Anadolu Üniversitesi’nde bulunmaktan dolayı çok mutlu olduğunu ifade eden Uluç Esen, yedi yıl geçirdiği Eskişehir ve Anadolu Üniversitesi’nin kendisi için bir yuva olduğunu belirtti. Festivalin bir parçası olmaktan memnuniyet duyduğunu kaydeden Esen, “Ülkemizde tiyatro festivalleri birer birer kapanırken burada böyle bir kapının açılması açıkçası beni duygulandırdı. Onun için bu festival gerçekten gurur ve mutluluk verici. Öğrencilere farklı bakış açıları kazandırması bakımından da çok önemli ve besleyici bir organizasyon. Emeği geçen herkesi kutluyorum” dedi.
“Sanatçı ve zanaatçı arasında çok ince bir çizgi var”
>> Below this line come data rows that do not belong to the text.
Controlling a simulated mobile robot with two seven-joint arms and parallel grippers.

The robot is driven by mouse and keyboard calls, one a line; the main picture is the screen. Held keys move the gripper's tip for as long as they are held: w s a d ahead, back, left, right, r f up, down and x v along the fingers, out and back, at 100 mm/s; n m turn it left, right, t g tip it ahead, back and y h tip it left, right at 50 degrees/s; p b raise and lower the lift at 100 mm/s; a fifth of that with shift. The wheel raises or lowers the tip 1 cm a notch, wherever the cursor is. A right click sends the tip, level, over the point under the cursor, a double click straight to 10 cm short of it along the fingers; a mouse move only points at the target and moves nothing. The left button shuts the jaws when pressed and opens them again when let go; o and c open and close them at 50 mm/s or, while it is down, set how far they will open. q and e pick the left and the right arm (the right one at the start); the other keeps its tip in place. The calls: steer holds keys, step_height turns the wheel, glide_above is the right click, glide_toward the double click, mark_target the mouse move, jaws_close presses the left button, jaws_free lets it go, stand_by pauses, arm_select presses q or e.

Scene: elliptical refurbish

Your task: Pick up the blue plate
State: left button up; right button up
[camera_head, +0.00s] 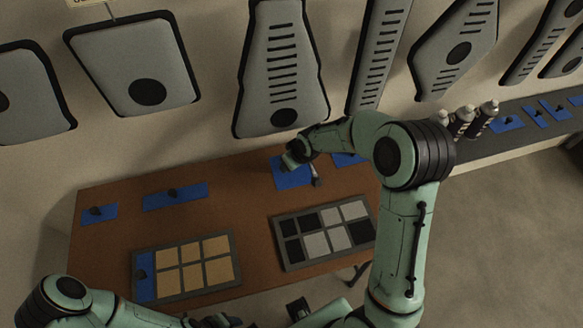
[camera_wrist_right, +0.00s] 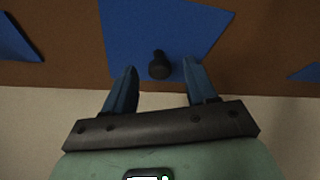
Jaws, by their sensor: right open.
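Several blue plates with black knobs lie on the brown table. One blue plate (camera_head: 290,180) lies under my right gripper (camera_head: 306,176) in the head view, partly hidden by it. In the right wrist view this blue plate (camera_wrist_right: 165,28) has a black knob (camera_wrist_right: 160,66) near its edge. My right gripper (camera_wrist_right: 160,78) is open, its two fingers on either side of the knob with gaps between. I cannot tell how high the fingertips are above the plate. My left gripper (camera_head: 215,321) is at the bottom edge, mostly cut off, so its jaws are unclear.
Other blue plates lie at the left (camera_head: 97,214) and left-middle (camera_head: 175,196) of the table (camera_head: 225,205). A tray with tan squares (camera_head: 185,292) and a tray with black and grey squares (camera_head: 280,254) stand near the front. Grey panels (camera_head: 280,60) line the wall behind.

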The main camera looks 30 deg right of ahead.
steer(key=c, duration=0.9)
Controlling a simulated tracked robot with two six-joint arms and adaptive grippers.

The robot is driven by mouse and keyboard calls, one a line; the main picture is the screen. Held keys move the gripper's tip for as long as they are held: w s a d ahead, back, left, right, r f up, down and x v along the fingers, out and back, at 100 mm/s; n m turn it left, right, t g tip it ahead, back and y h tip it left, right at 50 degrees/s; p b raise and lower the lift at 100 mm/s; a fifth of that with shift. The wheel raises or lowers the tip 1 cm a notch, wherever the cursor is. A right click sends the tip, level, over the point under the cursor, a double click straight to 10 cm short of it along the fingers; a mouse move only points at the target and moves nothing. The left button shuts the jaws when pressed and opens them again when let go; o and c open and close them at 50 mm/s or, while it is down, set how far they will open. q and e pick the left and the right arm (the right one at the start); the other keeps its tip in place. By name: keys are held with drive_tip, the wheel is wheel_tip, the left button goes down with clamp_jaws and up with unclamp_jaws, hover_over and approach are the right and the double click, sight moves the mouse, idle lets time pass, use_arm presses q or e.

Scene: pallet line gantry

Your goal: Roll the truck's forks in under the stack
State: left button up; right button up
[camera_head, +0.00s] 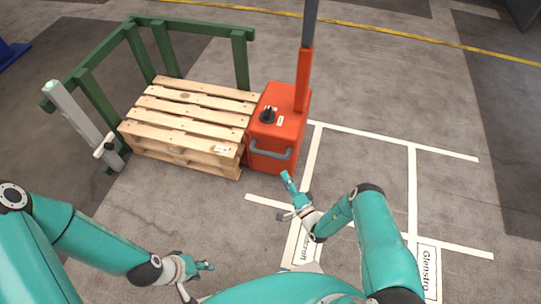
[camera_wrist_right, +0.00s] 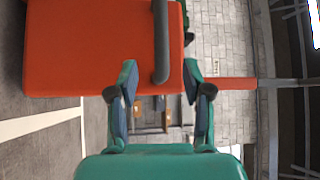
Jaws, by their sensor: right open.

Söyleşiye dinleyicilerin fikirlerini dinleyerek başlayan Uluç Esen konuşmasında “Sanatçı dediğimiz insan kendini daha çok yaptığı eserlerle anlatan kişidir. Yani bir derdi varsa, bunu eserleri aracılığıyla ifade eder. Biz de, alanımız olan tiyatro sanatında derdimizi sahnede anlatmaya çalışıyoruz. Bunu da en çok sözcüklerle yapıyoruz fakat onlar da tıpkı suya yazılan yazılar gibi kaybolup gidecek şeyler. Dolayısıyla bazen eksik bir şeyler kalabiliyor. İşte bu noktada zanaat kavramı önem kazanıyor” ifadelerini kullandı.
Sanatçı ve zanaatçı arasında çok ince bir çizgi bulunduğunu da vurgulayan Esen, “Sanatçının her şeyden önce özgün olması beklenirken, zanaatçının üst seviye teknik bilgi ve beceri sahibi olması, bir başka ifadeyle hüner gelişmişliği gerekiyor. Bunun da toplum tarafından kabul edilmesi çok önemli” şeklinde belirtti. Dinleyicilerle fikir alışverişi şeklinde devam eden söyleşi, Uluç Esen’e yöneltilen soruların ardından sona erdi.
Söyleşiler devam ediyor
Anadolu Üniversitesi Uluslararası Tiyatro Festivali kapsamında planlanan söyleşiler, 25 Ekim Cuma günü Prof. Dr. Semih Çelenk’in “Türkiye’de Tiyatro Yapmak Salyangoz Satmak Mı?” söyleşisiyle devam edecek. Devlet Konservatuvarı Ergin Orbey Uygulama Sahnesi’nde gerçekleşecek olan söyleşi 16.00’da başlayacak.